ALBERTO GARCÍA REYES

Otegi no es el problema. Él puede anhelar lo que le plazca porque los deseos son gratuitos. La aberración se produce cuando fuerzas políticas aparentemente democráticas consideran que tiene derecho a presentarse a las elecciones vascas a pesar su condena firme de inhabilitación para cargo público por actos terroristas. O peor aún: cuando esos partidos reducen todo el marco de las libertades al dictamen de las urnas. Han proferido los tres grandes ecos del neocomunismo español una misma idea delirante ante la prohibición de la Junta Electoral a Otegi para concurrir a los comicios: es el pueblo quien debe decidir si puede hacerlo o no. Incluso califican de «cacicada» la decisión de un órgano jurisdiccional que forma parte del sistema de garantías del Estado de Derecho. Para estos nuevos «libertarios», todo el entramado de una democracia cabe exclusivamente en una urna. La división de poderes se la pasan literalmente por el arco del triunfo. Los jueces no son quienes han de decidir la condena que hay que imponer a un delincuente, sino el pueblo con sus votos. Y para colmo, esta peligrosa distorsión de los conceptos utiliza una contradicción que empieza a ser compulsiva en sus discursos y que en el caso de Otegi es sangrante —perdón por el calificativo, pero en ninguna situación es más exacto que en ésta—. Los comunistas piden un tratamiento de extrema libertad individual para su camarada, que le dejen hacer lo que quiera sin tener que rendir cuentas ante un tribunal, ante el gobierno o ante la propia sociedad. Como sostiene Isaiah Berlin, «pedir libertad frente a la sociedad es como pedir libertad frente a uno mismo». Pero para esta gente la comunidad no es el ente superior, como rezan sus teorías, sino una herramienta suprema que, bien manejada, garantiza el perpetuo poder individual.

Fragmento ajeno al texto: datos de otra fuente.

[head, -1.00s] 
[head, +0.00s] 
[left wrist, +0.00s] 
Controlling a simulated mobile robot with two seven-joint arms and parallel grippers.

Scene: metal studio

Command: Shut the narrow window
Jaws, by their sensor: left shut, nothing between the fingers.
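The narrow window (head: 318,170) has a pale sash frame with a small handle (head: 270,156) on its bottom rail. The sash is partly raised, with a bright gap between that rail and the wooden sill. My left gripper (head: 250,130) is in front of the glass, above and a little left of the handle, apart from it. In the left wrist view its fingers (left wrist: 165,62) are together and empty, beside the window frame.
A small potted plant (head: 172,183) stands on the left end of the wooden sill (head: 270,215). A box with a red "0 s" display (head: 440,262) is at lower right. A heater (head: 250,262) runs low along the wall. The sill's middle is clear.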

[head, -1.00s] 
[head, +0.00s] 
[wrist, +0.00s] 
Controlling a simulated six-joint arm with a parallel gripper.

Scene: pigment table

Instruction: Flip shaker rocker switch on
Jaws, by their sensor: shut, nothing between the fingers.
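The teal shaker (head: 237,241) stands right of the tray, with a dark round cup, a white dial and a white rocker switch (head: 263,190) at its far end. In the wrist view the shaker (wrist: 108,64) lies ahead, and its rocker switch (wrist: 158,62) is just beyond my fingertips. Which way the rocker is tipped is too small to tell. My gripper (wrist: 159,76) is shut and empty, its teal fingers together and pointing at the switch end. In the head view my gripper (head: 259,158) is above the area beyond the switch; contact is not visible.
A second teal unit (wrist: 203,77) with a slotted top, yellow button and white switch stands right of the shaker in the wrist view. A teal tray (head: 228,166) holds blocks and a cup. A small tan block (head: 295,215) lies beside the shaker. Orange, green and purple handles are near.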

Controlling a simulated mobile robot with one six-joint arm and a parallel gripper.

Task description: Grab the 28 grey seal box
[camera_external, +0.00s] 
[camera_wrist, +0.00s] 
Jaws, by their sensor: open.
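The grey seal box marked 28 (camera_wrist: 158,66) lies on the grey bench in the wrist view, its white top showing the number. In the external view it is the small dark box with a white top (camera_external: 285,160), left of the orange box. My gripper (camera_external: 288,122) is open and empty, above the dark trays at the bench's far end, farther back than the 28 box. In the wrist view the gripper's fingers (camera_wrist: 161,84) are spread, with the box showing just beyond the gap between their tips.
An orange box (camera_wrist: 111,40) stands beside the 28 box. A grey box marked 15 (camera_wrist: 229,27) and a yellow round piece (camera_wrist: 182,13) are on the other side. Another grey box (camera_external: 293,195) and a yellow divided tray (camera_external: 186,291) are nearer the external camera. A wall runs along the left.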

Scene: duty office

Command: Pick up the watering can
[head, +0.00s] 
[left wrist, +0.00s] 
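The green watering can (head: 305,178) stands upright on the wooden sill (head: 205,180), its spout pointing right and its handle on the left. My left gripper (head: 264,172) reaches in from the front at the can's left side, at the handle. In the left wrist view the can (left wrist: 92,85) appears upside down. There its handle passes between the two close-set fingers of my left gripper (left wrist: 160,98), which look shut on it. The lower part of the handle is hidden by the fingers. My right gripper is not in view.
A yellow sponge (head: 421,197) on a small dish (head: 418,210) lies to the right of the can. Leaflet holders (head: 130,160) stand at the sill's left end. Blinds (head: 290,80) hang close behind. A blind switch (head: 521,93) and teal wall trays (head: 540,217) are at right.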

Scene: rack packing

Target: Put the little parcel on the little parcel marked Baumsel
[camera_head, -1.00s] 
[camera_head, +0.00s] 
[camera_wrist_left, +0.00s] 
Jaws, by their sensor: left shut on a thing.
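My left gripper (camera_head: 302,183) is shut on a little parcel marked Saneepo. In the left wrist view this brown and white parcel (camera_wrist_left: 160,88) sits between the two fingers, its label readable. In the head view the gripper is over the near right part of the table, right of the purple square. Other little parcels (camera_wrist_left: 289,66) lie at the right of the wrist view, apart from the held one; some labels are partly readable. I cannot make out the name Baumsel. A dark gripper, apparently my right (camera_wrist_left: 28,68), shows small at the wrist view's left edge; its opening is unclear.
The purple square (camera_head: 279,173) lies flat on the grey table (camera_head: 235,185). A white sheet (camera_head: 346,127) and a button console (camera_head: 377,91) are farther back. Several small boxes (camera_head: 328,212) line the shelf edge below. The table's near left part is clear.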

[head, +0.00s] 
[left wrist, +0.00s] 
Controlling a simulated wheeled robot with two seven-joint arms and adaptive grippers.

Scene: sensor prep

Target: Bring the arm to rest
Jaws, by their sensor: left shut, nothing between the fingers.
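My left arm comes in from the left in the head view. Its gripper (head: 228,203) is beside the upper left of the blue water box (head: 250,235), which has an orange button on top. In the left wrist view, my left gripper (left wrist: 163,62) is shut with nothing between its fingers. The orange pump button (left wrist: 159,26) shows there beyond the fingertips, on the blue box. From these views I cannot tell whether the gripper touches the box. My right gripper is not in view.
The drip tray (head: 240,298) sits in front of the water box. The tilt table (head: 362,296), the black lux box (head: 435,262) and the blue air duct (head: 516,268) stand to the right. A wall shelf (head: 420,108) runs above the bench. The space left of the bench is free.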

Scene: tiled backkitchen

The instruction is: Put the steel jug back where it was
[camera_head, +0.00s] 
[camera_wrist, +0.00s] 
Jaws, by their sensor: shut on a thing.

La desviación democrática de Iglesias, Errejón, Garzón y compañía, con la aterradora aquiescencia del PSOE, es cada vez más pavorosa. Y entre todos sus dislates, el posicionamiento ante el terrorismo vasco es probablemente el más humillante. Porque uno de los fundamentos elementales de la igualdad pura es que no existen víctimas dignas e indignas. El criminal no se mide por los fines que persigue con sus actos, sino por la gravedad de sus hechos frente a la ley. Y todos los códigos penales de las sociedades avanzadas tienen una clara graduación del delito que pondera el terrorismo como uno de los más graves. Plantear la existencia de un «conflicto» vasco no es, por tanto, una opinión, sino otra agresión más a los muertos que paseaban tranquilamente cuando les dispararon por la nunca o les explotó el coche. La suya es la única dignidad de la que se puede hablar. Otegi no es un opositor de ellos, sino un criminal condenado por participar en una banda que impidió que Gregorio Ordóñez, Fernando Múgica, Miguel Ángel Blanco, Fernado Buesa o Alberto Jiménez-Becerril hayan podido presentarse nunca más a unas elecciones. Sus asesinatos, señores de Podemos, no los decidió el pueblo vasco. Y su futuro político no lo determinó una Junta Electoral. Así que ojalá en este asunto habláramos de caciques, ojalá. Pero hablamos de pistoleros.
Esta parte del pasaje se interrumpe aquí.